The criminal law of Adultery differs from country to country. It differs according to religious norms, the attitude of people and other factors. In England and Wales, adultery is not treated as a criminal offence. All the European countries have decriminalized adultery, though the act may have legal consequences in divorce proceedings. Adultery as a crime is no more prevalent in China, Japan, Australia, Brazil, Malaysia, Singapore, and Hong Kong.  In the United States, the law relating to criminalizing adultery is different in different States. It is a criminal offense in 19 States, though the prosecutions are rare. The countries that still hold Adultery as a criminal offense include Pakistan, Afghanistan, Bangladesh, Iran, Nepal, Maldives, Philippines, Indonesia, some states in the US, Algeria, Congo, and Morocco. In the Philippines, it is the married woman, and not the husband, who is liable for Adultery.
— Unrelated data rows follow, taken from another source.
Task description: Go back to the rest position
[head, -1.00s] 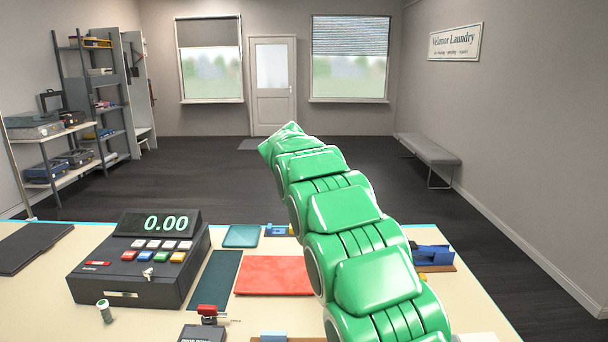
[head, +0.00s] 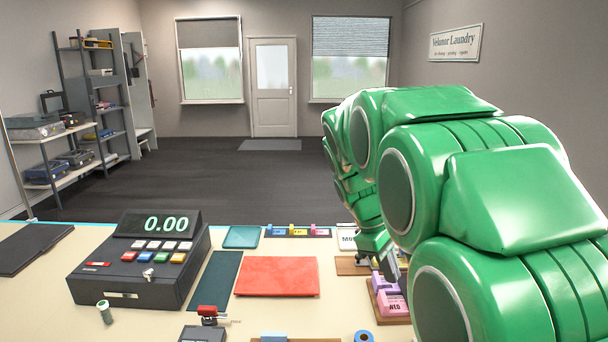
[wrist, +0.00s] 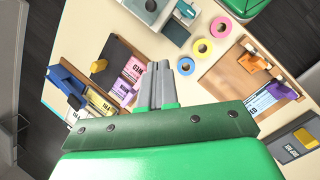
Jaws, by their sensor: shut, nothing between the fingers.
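My green arm reaches in from the right side of the head view and bends down over the right part of the counter (head: 150,318). My gripper (head: 392,268) hangs low there, partly hidden by my arm. In the wrist view, my gripper (wrist: 165,90) shows two grey fingers close together, with nothing between them. The fingertips are above the counter, beside pink tickets (wrist: 133,70) in a wooden holder. I cannot tell the exact height of the fingertips over the counter.
A cash register (head: 140,260) and a red mat (head: 277,276) are on the counter. Pink and purple blocks (head: 390,297) stand near my gripper. In the wrist view, a yellow tape roll (wrist: 203,46) and a wooden tray (wrist: 228,82) lie to the right. Open floor is beyond the counter.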

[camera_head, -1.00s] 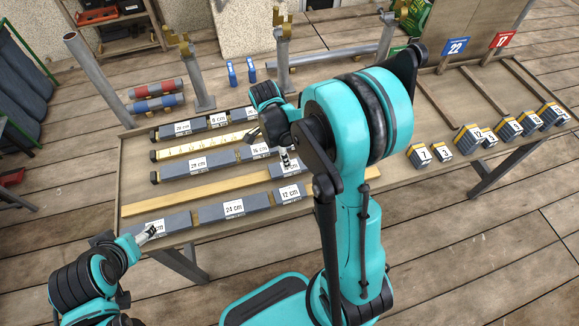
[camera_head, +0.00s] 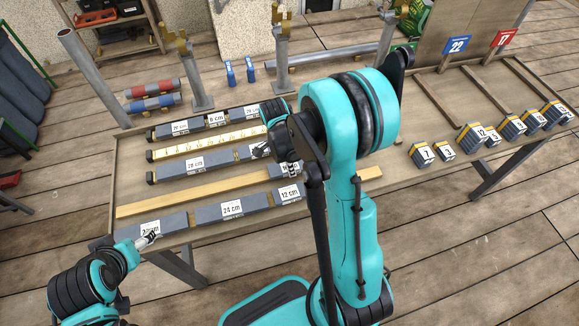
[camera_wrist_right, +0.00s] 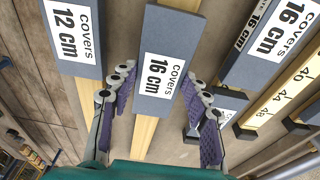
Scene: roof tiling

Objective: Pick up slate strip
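Dark grey slate strips lie in rows on the workbench. In the right wrist view one labelled "covers 16 cm" (camera_wrist_right: 167,60) lies on a yellow batten, between the fingers of my right gripper (camera_wrist_right: 158,95). The fingers are spread, one on each side, with gaps visible. In the head view the right gripper (camera_head: 277,150) is partly hidden by its own arm. Another 16 cm strip (camera_wrist_right: 268,45) and a 12 cm strip (camera_wrist_right: 75,35) lie on either side. My left gripper (camera_head: 149,239) is at the bench's front left, by a front-row strip (camera_head: 172,224); its fingers are too small to judge.
The 24 cm strip (camera_head: 232,210) lies in the front row. A marked yellow ruler (camera_head: 205,142) lies farther back. Numbered blocks (camera_head: 421,155) stand on the bench's right part. Metal posts (camera_head: 197,85) and a pipe (camera_head: 335,56) are behind.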

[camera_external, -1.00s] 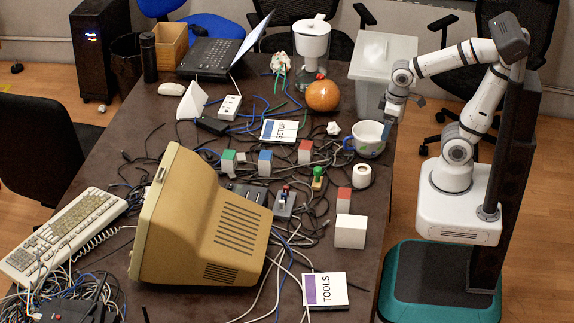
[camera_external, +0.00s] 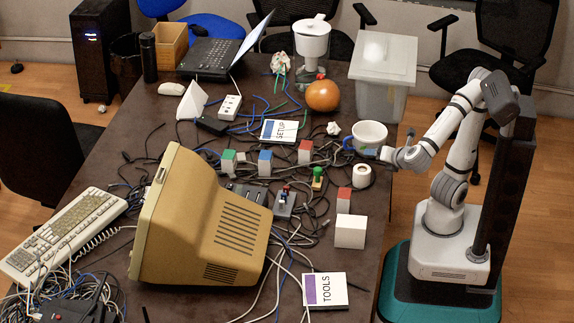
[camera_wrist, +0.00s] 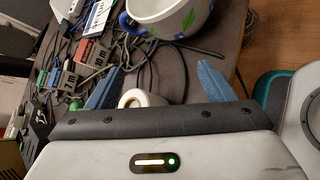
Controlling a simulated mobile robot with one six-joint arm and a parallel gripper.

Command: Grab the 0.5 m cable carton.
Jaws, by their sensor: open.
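Several small cartons with coloured faces stand on the dark table: a green one (camera_external: 229,161), a blue one (camera_external: 265,163), a red one (camera_external: 305,152) and another red one (camera_external: 344,200). My gripper (camera_external: 372,153) is low at the table's right edge, by the white cup. In the wrist view its two blue fingers (camera_wrist: 160,84) are spread wide, with nothing held. Small boxes with red and green faces (camera_wrist: 92,52) show left of the fingers there.
The white cup (camera_external: 369,136) and a white tape roll (camera_external: 361,176) are close to my gripper; the roll (camera_wrist: 140,98) shows partly between the fingers. A white box (camera_external: 350,231) stands nearer the front. Loose cables and a beige monitor (camera_external: 205,225) fill the table's middle.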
Joseph Shine versus Union of India³

The issue came before the Supreme Court when Joseph Shine, a non-resident filed a petition challenging the validity of the law. The petition contended that only men were penalized for having extramarital affairs and that women were treated as objects. The top court in its landmark verdict overturned the previous judgments and struck down the law that criminalized Adultery. Though it is no longer an offence, the court ruled that it still is a civil wrong and continues to be a ground for divorce. The Supreme Court while dealing with the constitutional validity of Section 497 also dealt with the constitutional validity of Section 198 of the Criminal Procedure Code, 1973. Section 198 provides for prosecution for offences against marriage. The relevant proviso of the Section treats the husband of the woman to be the person aggrieved for offence under Section 497. It does not consider the wife of the adulterer as an aggrieved person. Thus, the court in its verdict also declared Section 198(2) of the Cr.P.C. to be unconstitutional to the extent of its applicability to the offence of Adultery under Section 497.